2010 was a pretty good year, but I've got an even better feeling about 2011. After recapping the good, the bad and the ugly from 2010, I'm going to start 2011 off on a positive note by offering my optimistic outlook for the year.
2011 will begin with a new political landscape that may make it difficult for our government to legislate efficiently, and I do fear that the Tea Party will make every effort to impose their radical, silly views on our country.
Nonetheless, I'm encouraged by the high level of cooperation shown by the Senate during the not-so-lame lame duck session. With bipartisan support, tax cuts were extended, a second stimulus was passed, DADT was repealed and an important arms control treaty was passed. In just over a month, Congress was arguably more productive and more cooperative than they had been for the rest of the year.
This is a good omen, and while I do expect the Tea Party to do their utmost to disrupt this tenuous unity, I also expect that the reality of the world will be more of an incentive to continue enacting policies that will push our country forward. What will some of those policies be?

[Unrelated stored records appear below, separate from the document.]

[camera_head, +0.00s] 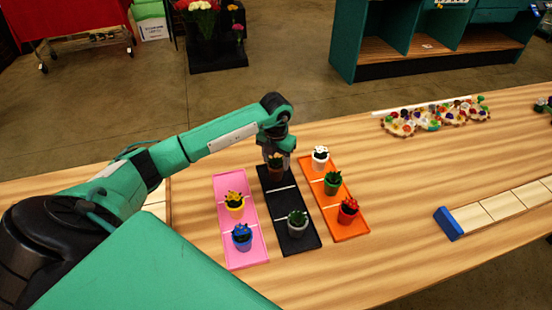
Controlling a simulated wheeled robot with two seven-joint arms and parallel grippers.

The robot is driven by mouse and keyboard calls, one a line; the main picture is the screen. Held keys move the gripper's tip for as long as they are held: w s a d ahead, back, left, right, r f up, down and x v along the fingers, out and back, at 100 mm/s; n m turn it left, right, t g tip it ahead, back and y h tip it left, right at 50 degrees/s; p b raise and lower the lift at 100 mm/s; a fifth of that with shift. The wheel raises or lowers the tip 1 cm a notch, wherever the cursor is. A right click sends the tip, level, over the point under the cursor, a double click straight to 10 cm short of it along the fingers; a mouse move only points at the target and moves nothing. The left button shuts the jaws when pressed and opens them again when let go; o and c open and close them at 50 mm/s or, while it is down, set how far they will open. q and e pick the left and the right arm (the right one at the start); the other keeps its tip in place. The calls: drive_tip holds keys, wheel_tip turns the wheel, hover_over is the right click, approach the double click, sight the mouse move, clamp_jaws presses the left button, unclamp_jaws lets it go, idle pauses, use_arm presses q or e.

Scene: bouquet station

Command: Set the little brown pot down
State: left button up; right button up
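The little brown pot (276,170) with a plant in it is at the far compartment of the black tray (284,201). My left gripper (277,158) points down from above and is shut on this pot. Its fingers partly cover the pot and plant. I cannot tell whether the pot's base touches the tray. A grey pot (298,229) with a green plant stands in the black tray's near compartment, and the middle compartment is empty. My right gripper is not in view.
The pink tray (228,182) holds a yellow pot (235,207) and a blue pot (242,240); its far compartment is empty. The orange tray (336,217) holds white (320,162), green (332,187) and red (348,214) pots. Bare table lies right of it.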

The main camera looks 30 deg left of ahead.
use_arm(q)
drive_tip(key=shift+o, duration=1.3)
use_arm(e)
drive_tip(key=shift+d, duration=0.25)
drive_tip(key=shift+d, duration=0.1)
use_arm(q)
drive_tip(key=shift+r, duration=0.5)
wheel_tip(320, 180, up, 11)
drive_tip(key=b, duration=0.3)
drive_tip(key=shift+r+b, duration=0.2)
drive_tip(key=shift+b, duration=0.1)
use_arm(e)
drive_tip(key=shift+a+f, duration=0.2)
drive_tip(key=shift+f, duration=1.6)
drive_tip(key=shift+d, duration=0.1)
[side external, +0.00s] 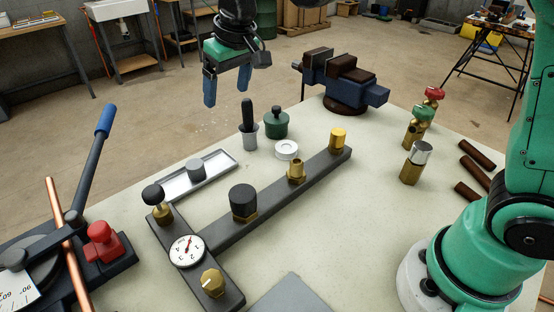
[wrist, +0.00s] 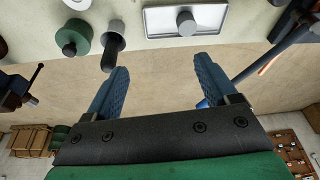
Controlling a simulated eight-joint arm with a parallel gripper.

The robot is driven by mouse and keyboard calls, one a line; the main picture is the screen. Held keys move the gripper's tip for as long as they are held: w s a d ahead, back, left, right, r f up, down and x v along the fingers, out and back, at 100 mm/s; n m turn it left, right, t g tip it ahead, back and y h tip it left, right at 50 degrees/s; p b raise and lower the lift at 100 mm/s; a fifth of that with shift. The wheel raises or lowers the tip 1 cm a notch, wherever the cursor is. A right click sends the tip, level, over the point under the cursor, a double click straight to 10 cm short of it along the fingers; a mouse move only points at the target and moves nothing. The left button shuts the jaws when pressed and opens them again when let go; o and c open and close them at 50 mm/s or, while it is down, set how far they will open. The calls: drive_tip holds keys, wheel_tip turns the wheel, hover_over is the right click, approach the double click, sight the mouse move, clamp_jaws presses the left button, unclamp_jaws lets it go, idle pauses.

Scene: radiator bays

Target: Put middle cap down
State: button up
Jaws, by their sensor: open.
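A grey manifold bar (side external: 270,205) lies on the pale bench with three fittings in a row. The near one wears a black cap (side external: 243,200), the middle brass fitting (side external: 297,171) is bare, and the far one wears a brass cap (side external: 338,139). A small grey cylindrical cap (side external: 196,170) stands on a white tray (side external: 176,186); in the wrist view the grey cap (wrist: 187,23) stands near the tray's edge. My gripper (side external: 228,97) is open and empty, raised above the far side of the bench; its blue fingers (wrist: 161,65) hold nothing.
A black-handled tool in a grey cup (side external: 248,134), a green jar (side external: 276,124) and a white ring (side external: 287,149) stand behind the bar. A vise (side external: 344,82) is at the back. A gauge (side external: 187,250) sits at the front; brass valves (side external: 420,122) stand right.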

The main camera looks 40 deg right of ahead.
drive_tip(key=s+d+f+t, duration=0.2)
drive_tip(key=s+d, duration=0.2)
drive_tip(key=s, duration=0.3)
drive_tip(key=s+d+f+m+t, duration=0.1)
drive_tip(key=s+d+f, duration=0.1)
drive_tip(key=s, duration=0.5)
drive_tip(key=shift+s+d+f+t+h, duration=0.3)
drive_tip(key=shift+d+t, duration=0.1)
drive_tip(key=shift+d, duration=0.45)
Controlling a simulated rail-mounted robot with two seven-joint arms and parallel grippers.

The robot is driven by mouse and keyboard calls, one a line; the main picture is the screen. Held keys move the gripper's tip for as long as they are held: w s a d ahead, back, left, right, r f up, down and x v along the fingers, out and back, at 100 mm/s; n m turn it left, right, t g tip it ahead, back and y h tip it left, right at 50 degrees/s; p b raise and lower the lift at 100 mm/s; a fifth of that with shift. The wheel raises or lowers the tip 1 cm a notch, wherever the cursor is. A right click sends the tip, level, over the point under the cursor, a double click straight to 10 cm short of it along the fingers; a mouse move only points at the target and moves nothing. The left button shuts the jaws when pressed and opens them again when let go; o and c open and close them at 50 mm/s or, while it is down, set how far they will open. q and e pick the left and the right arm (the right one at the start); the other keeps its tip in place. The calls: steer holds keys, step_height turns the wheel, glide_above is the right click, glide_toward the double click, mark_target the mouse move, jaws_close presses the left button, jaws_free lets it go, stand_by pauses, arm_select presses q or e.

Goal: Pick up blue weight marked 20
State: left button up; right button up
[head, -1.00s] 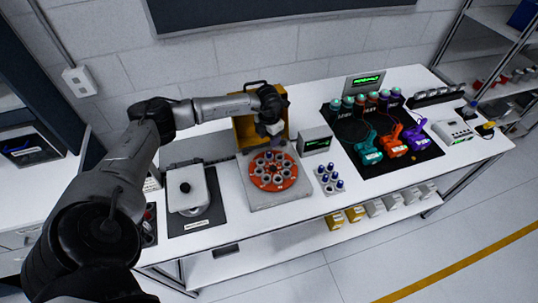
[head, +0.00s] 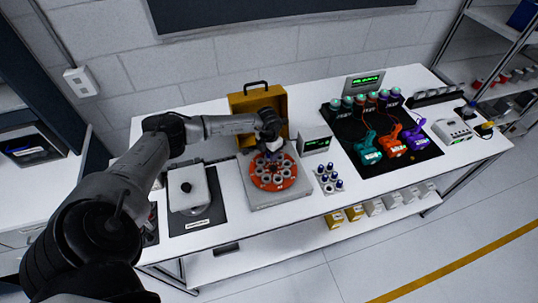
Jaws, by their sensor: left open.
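Several small weights with dark blue tops (head: 328,178) stand in a white holder right of the orange disc. Any number markings on them are too small to read, so I cannot tell which one is marked 20. My left gripper (head: 273,150) points down over the back part of the round orange disc (head: 284,184), left of the blue-topped weights. It is open. The wrist hides part of the area behind it, and I cannot tell whether the fingers touch anything. My right gripper is not in view.
A yellow case (head: 243,104) stands open behind my left gripper. A small display box (head: 315,145) stands behind the weights. A scale-like device (head: 187,197) is at left. A black mat (head: 405,165) with coloured tools lies at right. The table's front edge is clear.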

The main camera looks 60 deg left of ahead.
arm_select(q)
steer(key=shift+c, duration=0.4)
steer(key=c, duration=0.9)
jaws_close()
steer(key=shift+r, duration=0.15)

1. Green Energy. It's not like I've been screaming this since I began blogging last February, but every passing day means America is losing ground in the all-important technology of the future. Each day the planet gets a little dirtier, and each day other countries invest more in alternative energy which the world is already clamoring for. The time for denying climate change and refusing to acknowledge that America is already losing the race for the world's next technology is long past. Congress MUST enact legislation to encourage growth in the field of alternative energy and curb the emission of fossil fuels.
2. The economy. I list green energy ahead of the economy because I truly believe that if America will begin to fully invest in and explore alternative energy then we'll begin to create jobs. I'm a big supporter of T. Boone Pickens, the Texas oil man who understands the importance of alternative energy. Mr. Pickens envisions a belt of wind farms stretching from the states by the lakes all the way down through Texas. Imagine the jobs that we be created building technology and machinery and operating those farms.
In order for the economy to recover, we're going to need to produce things that people need and want, less and less those things have to do with oil and coal. The economy needs fixing and there's a simple way to do it, invest in the future.
3. Which leads me to my next point, investing in the future means educating Americans. If we want jobs in America, we need Americans who are capable of doing things in a world that is increasingly competitive. Cheap labor has established itself overseas, let's make sure the same thing doesn't happen to more expensive, high-tech labor. We're a smart bunch in America, but the rest of the world has realized that educating people means jobs. They're taking the steps to educate people, and according the recent test scores, they're now out-educating America. That's a problem we need to fix. President Obama knows this, but some of the Tea Party nuts are out to put the Dept. of Ed on the fiscal chopping block, because, you know, they want to make America better.
Education in a massive and diverse country like America isn't a simple thing to handle, but Congress should take serious steps to help fix American education by creating serious incentives to encourage education. Some of these steps have already been taken, like the race to the top. Other steps in the process will be taken by NGOs such as Teach For America and The New Teacher Project, but the government needs to encourage and support these groups and take steps to reform public schools by following their lead.
If America can take serious steps towards reinvesting in itself and its infrastructure and open up new fields of technology in green and alternative energy then our country can take serious and real steps towards putting itself back on the path of economic preeminence. Those should be the serious goals for 2011. Now let's see if we can get everyone on board.